_Directive:_ Omit all images. Write out the rest of the material exactly.

>>

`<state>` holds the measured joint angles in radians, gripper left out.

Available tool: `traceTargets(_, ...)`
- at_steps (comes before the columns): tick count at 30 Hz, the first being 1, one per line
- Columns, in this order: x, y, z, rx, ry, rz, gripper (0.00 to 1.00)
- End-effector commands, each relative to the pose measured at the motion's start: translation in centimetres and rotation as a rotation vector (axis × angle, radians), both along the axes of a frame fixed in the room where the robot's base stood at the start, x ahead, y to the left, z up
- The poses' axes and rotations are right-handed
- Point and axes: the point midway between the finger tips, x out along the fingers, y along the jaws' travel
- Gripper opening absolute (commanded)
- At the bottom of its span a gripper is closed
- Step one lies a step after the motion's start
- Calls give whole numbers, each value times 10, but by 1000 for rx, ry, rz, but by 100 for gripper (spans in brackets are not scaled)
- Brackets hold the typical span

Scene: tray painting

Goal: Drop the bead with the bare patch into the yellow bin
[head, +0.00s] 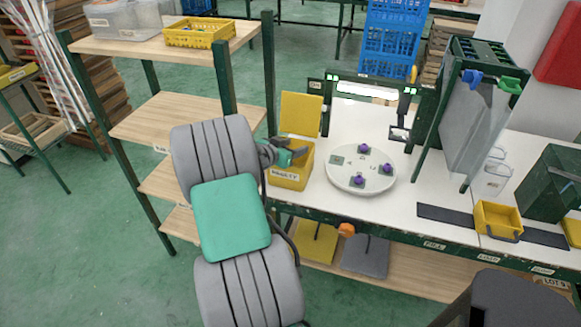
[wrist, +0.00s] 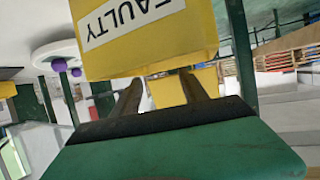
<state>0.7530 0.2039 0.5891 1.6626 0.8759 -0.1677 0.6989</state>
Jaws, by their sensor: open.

<<

_The response:_
`<state>` holds the measured joint angles in radians, gripper left out.

Available tool: `traceTargets(_, ...)`
- at_steps (comes before the columns): tick count at 30 Hz, the first being 1, one per line
- Columns, in this order: x, y, z, rx, ry, rz, gripper (0.00 to 1.00)
- End-effector commands, each relative to the pose measured at the motion's start: translation in centimetres and rotation as a rotation vector (axis × angle, radians), both along the axes of a frame fixed in the room where the robot's base stood at the start, x ahead, y to the left, z up
- The poses' axes and rotations are right-handed
- Point and axes: the point midway between the finger tips, x out along the fingers, y along the jaws' travel
- Gripper opening absolute (commanded)
- At the bottom of its span a gripper is closed
- Step one lies a step after the motion's start
- Calls give whole numbers, each value times 10, but by 1000 for rx, ry, rz, but by 100 for gripper (spans in brackets are not scaled)
- Brackets hold the typical span

Scene: tray painting

Goal: Drop the bead with the bare patch into the yellow bin
[head, +0.00s] 
[wrist, +0.00s] 
<state>0.7530 0.2039 0.5891 1.6626 0.8759 -0.1677 0.6989</state>
Jaws, by their sensor: open.

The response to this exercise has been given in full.